The drawback, as with almost any new technology, is that there are very high start up costs. Unless SA can get its act together in terms of land policy, investors won’t part with the necessary funds to get it started. We need to get going with it soon though, a number of European countries, Canada and the US are already starting to adopt the new tech.
That, to an extent, reveals my view of capitalism. I don’t see it necessarily see it as the big bad wolf or as angelic either. I’d be very curious as what you think would be a better way?
Again, thank you for the comment.
Tony
Shadeburst
Altus, some comments:
Oil run out in another 30 years? [citation needed]
Capitalism is rapidly driving humanity to its own self-extinction. Huh. Capitalism has halved world poverty in the last thirty years. We are living longer than at any previous time in history. All other economic systems have only resulted in greater material misery for the people.
Just as economic progress depends on free markets in goods and services, so the politics of upliftment depends on a free market in ideas. As you very rightly say, no one person or even a whole government department can plan for a whole nation, because information is necessarily incomplete.
Your statement about workplaces and corporate boards is difficult to disentangle because it combines two different issues. In the modern welfare state, labour has parity with employers, so let’s put that to one side. The people who make the real economic decisions are everyone carrying a wallet. We have a vote called a dollar, or a rand, and we can vote for whichever corporation we choose, large or small. Consumers decided the relative fates of Nokia and Apple, not the handfuls of board members.

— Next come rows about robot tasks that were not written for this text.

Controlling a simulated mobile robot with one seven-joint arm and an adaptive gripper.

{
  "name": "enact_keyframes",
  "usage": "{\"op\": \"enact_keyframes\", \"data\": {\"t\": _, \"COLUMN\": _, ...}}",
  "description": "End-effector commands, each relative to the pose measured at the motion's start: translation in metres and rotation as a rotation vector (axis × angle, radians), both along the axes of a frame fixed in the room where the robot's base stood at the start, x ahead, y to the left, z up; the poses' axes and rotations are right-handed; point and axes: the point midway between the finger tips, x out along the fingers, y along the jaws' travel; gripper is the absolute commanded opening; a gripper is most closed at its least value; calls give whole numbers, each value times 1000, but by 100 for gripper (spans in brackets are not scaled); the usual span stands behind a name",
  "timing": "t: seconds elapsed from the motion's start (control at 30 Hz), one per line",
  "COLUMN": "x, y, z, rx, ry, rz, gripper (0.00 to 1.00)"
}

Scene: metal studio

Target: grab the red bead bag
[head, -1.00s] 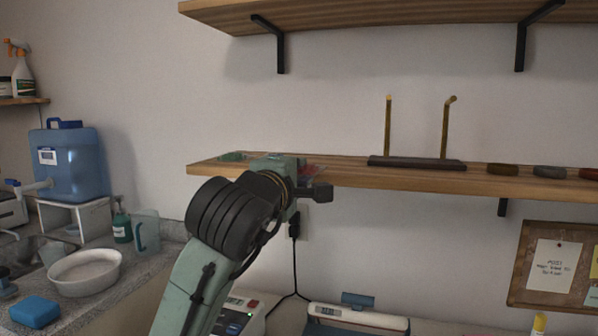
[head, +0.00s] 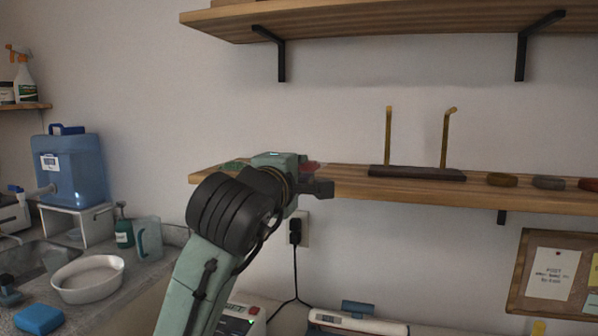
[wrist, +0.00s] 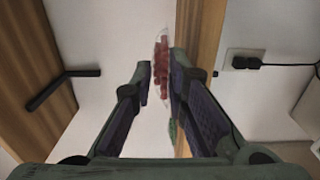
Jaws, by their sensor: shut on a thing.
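The red bead bag (wrist: 161,62) is a clear pouch with red beads inside. In the wrist view it sits at the fingertips of my gripper (wrist: 161,82), which is shut on it. The bag's end extends past the tips. In the head view my gripper (head: 318,187) is at the front edge of the lower wooden shelf (head: 420,188), near its left end. Only a bit of red of the bag (head: 311,166) shows there behind my gripper; the rest is hidden.
A green item (head: 236,164) lies at the shelf's left end. A dark stand with two brass posts (head: 417,173) is to the right, then several small coloured pieces. An upper shelf (head: 400,17) hangs above. A wall socket (head: 297,232) is below my gripper.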

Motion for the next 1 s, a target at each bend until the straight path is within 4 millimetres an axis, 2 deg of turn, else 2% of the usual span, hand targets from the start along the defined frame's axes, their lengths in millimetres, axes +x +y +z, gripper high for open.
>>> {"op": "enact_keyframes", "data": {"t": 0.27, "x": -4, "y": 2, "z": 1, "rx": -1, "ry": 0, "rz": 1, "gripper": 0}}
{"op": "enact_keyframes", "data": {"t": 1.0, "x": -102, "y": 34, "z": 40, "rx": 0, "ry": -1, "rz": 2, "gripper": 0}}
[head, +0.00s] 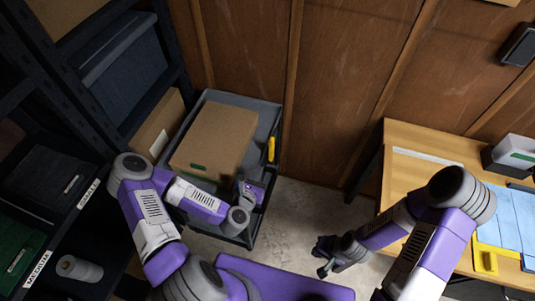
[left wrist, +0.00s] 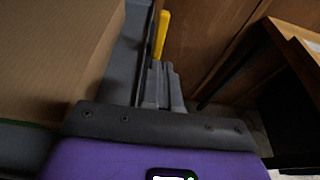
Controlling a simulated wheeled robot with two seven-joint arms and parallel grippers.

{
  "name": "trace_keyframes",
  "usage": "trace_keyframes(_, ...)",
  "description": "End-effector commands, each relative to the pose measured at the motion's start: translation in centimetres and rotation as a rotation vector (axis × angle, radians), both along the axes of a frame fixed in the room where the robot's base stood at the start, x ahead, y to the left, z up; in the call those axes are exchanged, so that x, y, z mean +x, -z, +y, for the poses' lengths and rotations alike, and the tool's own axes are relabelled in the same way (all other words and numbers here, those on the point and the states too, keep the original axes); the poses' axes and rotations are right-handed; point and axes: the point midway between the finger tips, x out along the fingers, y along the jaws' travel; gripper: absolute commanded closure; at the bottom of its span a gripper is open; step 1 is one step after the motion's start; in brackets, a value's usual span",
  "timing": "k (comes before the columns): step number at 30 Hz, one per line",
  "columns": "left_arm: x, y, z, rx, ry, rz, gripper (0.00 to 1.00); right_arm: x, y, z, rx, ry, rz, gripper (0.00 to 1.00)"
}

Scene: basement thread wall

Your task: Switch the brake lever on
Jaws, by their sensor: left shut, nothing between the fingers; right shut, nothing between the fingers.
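The brake lever looks to be the slim yellow handle (head: 271,149) on the right side of a grey cart (head: 268,112). The yellow handle also shows in the left wrist view (left wrist: 161,34), just beyond my fingertips, and its lower end is hidden behind them. My left gripper (head: 247,184) is over the front right part of the cart, nearer to me than the lever. Its fingers (left wrist: 160,80) are shut and empty; I cannot tell whether they touch the lever. My right gripper (head: 322,268) is shut and empty, low over the floor right of the cart.
A cardboard box (head: 215,138) lies on the cart, left of the lever. A dark shelf rack (head: 75,120) stands at the left, a wooden table (head: 405,137) at the right. The wooden wall (head: 340,75) is behind. Bare floor (head: 305,205) lies between cart and table.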

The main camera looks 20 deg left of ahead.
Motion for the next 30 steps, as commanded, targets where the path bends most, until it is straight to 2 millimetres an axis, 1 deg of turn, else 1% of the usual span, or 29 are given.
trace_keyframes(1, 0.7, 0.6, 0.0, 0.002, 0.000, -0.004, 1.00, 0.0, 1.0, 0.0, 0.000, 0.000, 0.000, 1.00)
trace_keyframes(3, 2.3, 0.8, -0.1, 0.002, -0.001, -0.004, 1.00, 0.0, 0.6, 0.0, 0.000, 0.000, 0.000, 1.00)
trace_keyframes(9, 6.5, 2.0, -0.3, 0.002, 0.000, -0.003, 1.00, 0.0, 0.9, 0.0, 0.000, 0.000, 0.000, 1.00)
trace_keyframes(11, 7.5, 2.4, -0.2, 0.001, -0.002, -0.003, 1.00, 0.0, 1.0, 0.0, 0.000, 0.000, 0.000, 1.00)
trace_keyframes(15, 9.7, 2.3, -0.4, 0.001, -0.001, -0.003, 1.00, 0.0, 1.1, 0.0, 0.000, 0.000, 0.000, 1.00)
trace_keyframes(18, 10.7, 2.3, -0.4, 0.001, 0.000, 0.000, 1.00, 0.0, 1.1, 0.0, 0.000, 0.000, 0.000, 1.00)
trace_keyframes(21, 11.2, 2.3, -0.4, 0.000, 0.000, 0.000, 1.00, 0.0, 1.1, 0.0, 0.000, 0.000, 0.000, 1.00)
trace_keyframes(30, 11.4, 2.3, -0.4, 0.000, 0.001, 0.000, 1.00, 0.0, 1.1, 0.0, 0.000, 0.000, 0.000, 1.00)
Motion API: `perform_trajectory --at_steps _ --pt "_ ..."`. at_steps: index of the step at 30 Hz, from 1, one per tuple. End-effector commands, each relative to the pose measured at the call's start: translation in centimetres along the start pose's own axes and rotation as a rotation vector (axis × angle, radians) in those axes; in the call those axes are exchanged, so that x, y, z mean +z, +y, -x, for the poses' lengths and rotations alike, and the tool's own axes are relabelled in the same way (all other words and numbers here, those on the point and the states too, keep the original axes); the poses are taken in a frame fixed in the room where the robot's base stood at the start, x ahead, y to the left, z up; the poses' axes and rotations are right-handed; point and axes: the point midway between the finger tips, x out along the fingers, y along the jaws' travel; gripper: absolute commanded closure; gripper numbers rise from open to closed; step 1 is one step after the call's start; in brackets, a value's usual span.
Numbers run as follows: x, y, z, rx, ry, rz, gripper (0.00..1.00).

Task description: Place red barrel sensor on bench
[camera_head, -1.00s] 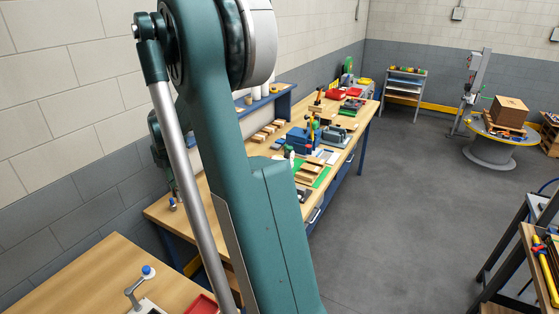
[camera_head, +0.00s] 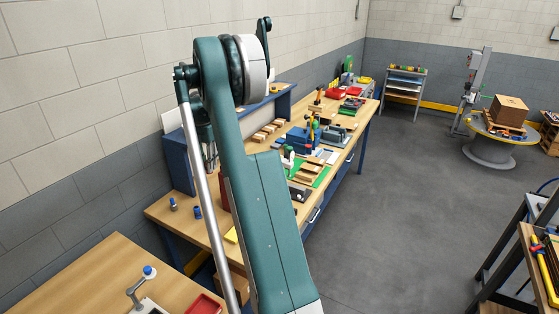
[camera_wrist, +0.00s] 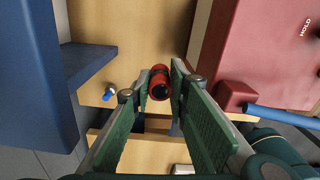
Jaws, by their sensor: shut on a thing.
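The red barrel sensor (camera_wrist: 161,76), a short red cylinder with a dark end, is between the tips of my gripper (camera_wrist: 153,84) in the wrist view. My gripper's green-padded fingers are shut on it. The wooden bench top (camera_wrist: 122,30) lies beyond it; I cannot tell how far the sensor is from that surface. In the head view the long bench (camera_head: 172,219) runs along the wall. My own arm hides the gripper and the sensor there.
A dark red box marked HOLD (camera_wrist: 265,50) is on the right in the wrist view, a blue shelf unit (camera_wrist: 40,60) on the left. A small blue-and-silver part (camera_wrist: 109,94) is on the wood. In the head view, a nearer table (camera_head: 85,275) stands at lower left.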

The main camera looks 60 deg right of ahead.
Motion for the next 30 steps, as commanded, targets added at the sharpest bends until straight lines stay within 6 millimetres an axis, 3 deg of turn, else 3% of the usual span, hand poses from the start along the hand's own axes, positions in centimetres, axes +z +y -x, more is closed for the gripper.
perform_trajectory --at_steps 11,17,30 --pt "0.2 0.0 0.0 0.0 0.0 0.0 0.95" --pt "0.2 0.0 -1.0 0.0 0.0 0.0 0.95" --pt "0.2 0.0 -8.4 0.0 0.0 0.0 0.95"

You call it materialism, I call it prosperity. The great thing about a free society is that everyone is free to place whatever comparative values they like on whatever they want. Yes, society would be more moral if we spent less on blingmobiles and luxury houses and spent more on the needs of others. Trying to enforce that through regulation is as futile as the prisons, police and courts you mention. We have to try and encourage society to change its values. Fortunately this does seem to be happening pretty well and the welfare state is now the norm in industrial nations. People are happy paying more tax in the name of what they have now come to see as a worthy and necessary cause.
Yes, democracy is a flawed system but it’s an improvement on not having any representation at all. There must be a better way, but nobody’s found it as yet.
Harald Sitta
“Fallism” (??) A neologism for #allbloodyraciststhingsmustfall I may guess. please confirm 🙂
Anthony Stuurman
Correct. Although racism comes as optional!
Harald Sitta
#Fallistsshallfall !! Yes, it is a fight about the cultural hegemony in which we are .. Will write about Gramsci soon! I am eager for part 2 !
Anthony Stuurman
Part 2 is on its way. Well done on spotting Gramsci! I always thought Gramsci should’ve been born in Naples rather than Rome. Growing up on a side street off the Via Tribunali would have made him 100% gangsta!
Harald Sitta
Gramsci was a very clever guy. His concept of cultural hegemony (CH)and how to achieve it is excellent strategy and tactic. BUT on the right side almost nobody knows or is capable to combat it! In the 70s we in JES ( Young European Student Initiative) – a conservative and ordo-liberal movement understood it and had been quite successful at University, getting as decisive Conservatives nearly 30 percent of the vote ( and the majority at Law faculties!) .And we tried to influence the parties right of center to take up the fight around CH. They never understood and until today we do not.